The next morning brought great sunshine for the climb up. To reach the summit of North Ear and back to the emergency shelter took me about 2 hours. I think it is easy to underestimate the difficulty of this section – as you cross the snowfield it does become quite steep. Crossing the snowfield without an ice axe or walking poles would be difficult. The trail is also poorly marked; on your ascent to the North Ear be sure to approach from the left (east) side. Coming back down can be confusing – higher up you’re not able to see the shelter below to use as a marker. It would help to have a GPS to ensure that you’re following the path you took coming up.

The total return time down to West Canyon parking lot including the summit to North Peak was 6 hours. I estimate without the weight of a heavy pack it could take 10 – 12 hours return for a day trip. Doable during long summer days with plenty of sunlight but definitely still bring a headlamp on the return trip in case. A pretty long and difficult hike but so worth the views up top!

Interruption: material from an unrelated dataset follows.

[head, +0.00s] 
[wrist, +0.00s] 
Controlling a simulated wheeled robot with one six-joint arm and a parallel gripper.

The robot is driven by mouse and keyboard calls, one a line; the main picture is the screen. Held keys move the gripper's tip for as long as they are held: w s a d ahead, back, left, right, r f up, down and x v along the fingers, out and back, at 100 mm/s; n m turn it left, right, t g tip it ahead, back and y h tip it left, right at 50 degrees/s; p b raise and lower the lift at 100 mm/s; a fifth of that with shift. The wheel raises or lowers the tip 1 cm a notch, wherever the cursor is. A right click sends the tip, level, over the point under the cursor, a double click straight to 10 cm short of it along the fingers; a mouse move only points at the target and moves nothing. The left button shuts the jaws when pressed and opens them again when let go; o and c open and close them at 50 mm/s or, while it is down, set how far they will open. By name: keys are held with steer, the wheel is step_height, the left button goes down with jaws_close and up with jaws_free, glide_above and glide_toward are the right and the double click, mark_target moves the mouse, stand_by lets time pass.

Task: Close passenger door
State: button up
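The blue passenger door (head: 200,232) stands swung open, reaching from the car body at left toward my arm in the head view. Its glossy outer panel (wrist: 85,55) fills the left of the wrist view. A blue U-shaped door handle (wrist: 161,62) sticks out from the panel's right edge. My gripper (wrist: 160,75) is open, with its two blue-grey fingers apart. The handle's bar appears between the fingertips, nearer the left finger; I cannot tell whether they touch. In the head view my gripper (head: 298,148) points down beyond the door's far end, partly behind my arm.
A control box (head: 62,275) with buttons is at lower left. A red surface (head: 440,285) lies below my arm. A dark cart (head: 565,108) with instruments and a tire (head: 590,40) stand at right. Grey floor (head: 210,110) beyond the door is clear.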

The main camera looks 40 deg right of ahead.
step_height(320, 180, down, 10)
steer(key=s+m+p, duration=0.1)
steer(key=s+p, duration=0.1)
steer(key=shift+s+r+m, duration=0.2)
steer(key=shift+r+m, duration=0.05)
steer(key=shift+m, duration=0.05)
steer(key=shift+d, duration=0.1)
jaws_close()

4 thoughts on “Golden Ears Provincial Park

  1. Hey I love this hike, but its a lot for a day hike…next time I do it I will stay overnight. I have a question though, where did you park for overnight, did you have to get a permit to leave a car in the park overnight not at a campground? Did you get a backcountry camping permit or not bother?

  2. Hi, I am planning on doing this hike on Friday and staying overnight. We were considering staying at the Panorama ridge area Friday night and I’m wondering what the camping situation is like, we have a 3 person tent, so I am concerned about space. Also did you do this hike just recently? I’m wondering about the water situation and if there is still drinkable water at Alder Flats and Panorama Ridge and if purification is needed.

    Thanks a ton!

    1. Hi there, thanks for stopping by! Are you referring to panorama ridge at garibaldi park? There was lots of water sources from creeks heading up to panorama ridge. I would always purify the water before drinking. For golden ears up to alder flats I have not done this hike recently but I do remember water sources being limited along the hike. There was one creek along the way and then the next creek was close up to the peak of golden ears. Bring lots of water and a purification system to purify more water you collect. Camping up at garibaldi lake which is the closest campsite to panorama ridge gets crowded quickly. If you want to make sure you get a spot it’s best to get there early. Hope that helps!